** start Supplied data **

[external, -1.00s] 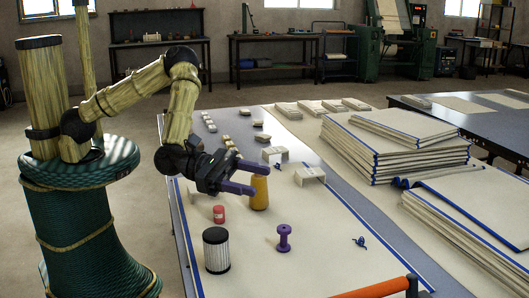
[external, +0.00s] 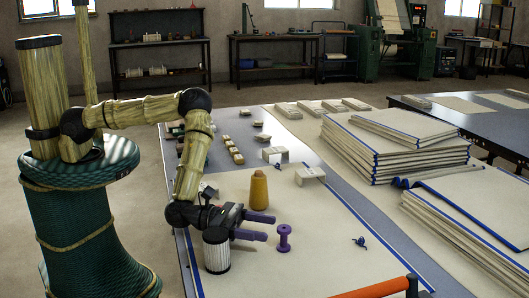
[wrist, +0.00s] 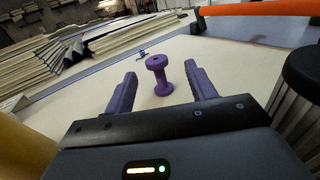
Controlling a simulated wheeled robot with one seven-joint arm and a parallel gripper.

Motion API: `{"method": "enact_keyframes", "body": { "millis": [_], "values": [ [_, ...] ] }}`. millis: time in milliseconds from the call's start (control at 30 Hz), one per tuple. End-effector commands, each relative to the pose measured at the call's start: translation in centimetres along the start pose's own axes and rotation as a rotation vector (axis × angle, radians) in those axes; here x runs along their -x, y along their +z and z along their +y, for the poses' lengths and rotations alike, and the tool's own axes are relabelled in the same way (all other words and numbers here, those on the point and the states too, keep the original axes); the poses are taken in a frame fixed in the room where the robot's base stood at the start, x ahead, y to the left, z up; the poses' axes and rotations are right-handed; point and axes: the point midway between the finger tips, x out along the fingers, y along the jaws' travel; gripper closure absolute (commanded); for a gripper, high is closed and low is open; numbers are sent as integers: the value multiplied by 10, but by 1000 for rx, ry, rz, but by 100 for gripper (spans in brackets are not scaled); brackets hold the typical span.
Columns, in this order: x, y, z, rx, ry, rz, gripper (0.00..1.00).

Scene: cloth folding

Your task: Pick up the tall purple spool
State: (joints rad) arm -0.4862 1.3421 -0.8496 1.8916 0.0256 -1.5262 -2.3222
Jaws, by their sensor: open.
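The tall purple spool (external: 284,238) stands upright on the cream cloth (external: 330,262) in the external view. In the wrist view the spool (wrist: 158,75) stands ahead, between the lines of the two fingers. My gripper (external: 262,227) is open, with its purple fingers pointing at the spool from the left. In the wrist view the gap of my gripper (wrist: 157,80) is empty and the spool lies just beyond or near the fingertips; I cannot tell the exact distance.
A black-and-white ribbed cylinder (external: 216,252) stands close beside my gripper. A blue tied cord (external: 359,241) lies right of the spool. An orange bar (external: 375,288) crosses the front. Stacks of cloth (external: 400,150) fill the right side.

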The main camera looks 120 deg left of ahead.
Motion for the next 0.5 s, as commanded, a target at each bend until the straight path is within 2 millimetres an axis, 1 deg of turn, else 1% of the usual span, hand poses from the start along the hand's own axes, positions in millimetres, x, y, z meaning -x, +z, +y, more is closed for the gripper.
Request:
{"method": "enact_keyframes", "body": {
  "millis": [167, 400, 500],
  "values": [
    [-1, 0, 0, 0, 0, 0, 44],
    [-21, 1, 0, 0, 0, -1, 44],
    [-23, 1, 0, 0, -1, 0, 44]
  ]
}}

** end Supplied data **

Pick out and copy the lines of the material that include the word "axes".

= Response to the exercise =
Motion API: `{"method": "enact_keyframes", "body": { "millis": [_], "values": [ [_, ...] ] }}`. millis: time in milliseconds from the call's start (control at 30 Hz), one per tuple. End-effector commands, each relative to the pose measured at the call's start: translation in centimetres along the start pose's own axes and rotation as a rotation vector (axis × angle, radians) in those axes; here x runs along their -x, y along their +z and z along their +y, for the poses' lengths and rotations alike, and the tool's own axes are relabelled in the same way (all other words and numbers here, those on the point and the states too, keep the original axes); the poses are taken in a frame fixed in the room where the robot's base stood at the start, x ahead, y to the left, z up; the poses' axes and rotations are right-handed; point and axes: the point midway between the finger tips, x out along the fingers, y along the jaws' travel; gripper closure absolute (commanded); for a gripper, high is closed and low is open; numbers are sent as integers: the value multiplied by 10, but by 1000 for rx, ry, rz, but by 100 for gripper (spans in brackets are not scaled); brackets hold the typical span.
Motion for the next 0.5 s, as commanded, a target at each bend until the straight path is within 2 millimetres an axis, 1 deg of turn, else 1% of the usual span, hand poses from the start along the hand's own axes, positions in millimetres, x, y, z meaning -x, +z, +y, more is closed for the gripper.

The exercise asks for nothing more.